DATA EXTRACT:
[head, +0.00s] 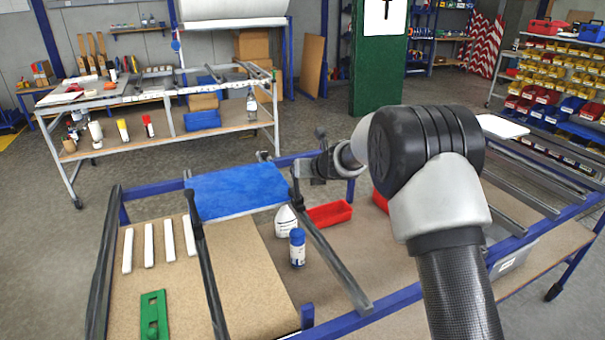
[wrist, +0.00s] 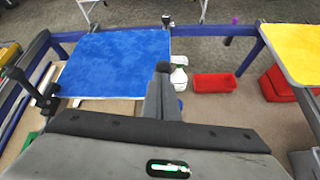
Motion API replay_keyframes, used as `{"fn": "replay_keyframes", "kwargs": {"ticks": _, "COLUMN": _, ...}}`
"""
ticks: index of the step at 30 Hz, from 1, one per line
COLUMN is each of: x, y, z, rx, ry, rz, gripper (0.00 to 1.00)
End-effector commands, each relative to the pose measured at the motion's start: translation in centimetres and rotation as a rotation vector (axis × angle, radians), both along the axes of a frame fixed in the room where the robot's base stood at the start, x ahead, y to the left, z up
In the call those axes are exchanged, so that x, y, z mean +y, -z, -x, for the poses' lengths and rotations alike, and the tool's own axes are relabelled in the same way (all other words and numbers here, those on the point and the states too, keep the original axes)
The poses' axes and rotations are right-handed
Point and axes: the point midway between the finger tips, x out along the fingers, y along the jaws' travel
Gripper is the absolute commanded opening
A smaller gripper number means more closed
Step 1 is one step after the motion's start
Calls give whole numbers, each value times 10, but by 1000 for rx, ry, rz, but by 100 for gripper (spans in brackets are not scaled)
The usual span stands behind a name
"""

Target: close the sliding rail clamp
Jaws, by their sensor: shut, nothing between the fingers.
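A blue sign panel (head: 238,190) lies across the dark rails of the near frame. At its left edge a black rail clamp (head: 193,204) sits on the left rail; it also shows at the left of the wrist view (wrist: 38,92). I cannot tell whether it is open or closed. My gripper (head: 297,192) is beside the panel's right edge, over the far end of the grey rail (head: 338,268). Its shut, empty fingers point away in the wrist view (wrist: 162,72). What lies right under the fingertips is hidden, so contact cannot be told.
A white spray bottle (head: 285,221), a blue-capped bottle (head: 297,248) and a red bin (head: 329,213) stand on the shelf below. White strips (head: 148,245) and a green piece (head: 154,316) lie at left. A yellow panel (wrist: 295,48) is at right. A green column (head: 379,75) stands behind.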

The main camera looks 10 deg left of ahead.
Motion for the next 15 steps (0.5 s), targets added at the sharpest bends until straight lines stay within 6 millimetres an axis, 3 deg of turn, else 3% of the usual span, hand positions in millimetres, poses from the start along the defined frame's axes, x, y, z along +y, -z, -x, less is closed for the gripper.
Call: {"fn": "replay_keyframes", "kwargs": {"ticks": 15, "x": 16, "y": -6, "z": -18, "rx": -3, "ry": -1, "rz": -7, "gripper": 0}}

GOAL:
The answer is the number of lines in the preceding material that hold "along"; write that number and nothing else.

REPLY TO THE TASK:
3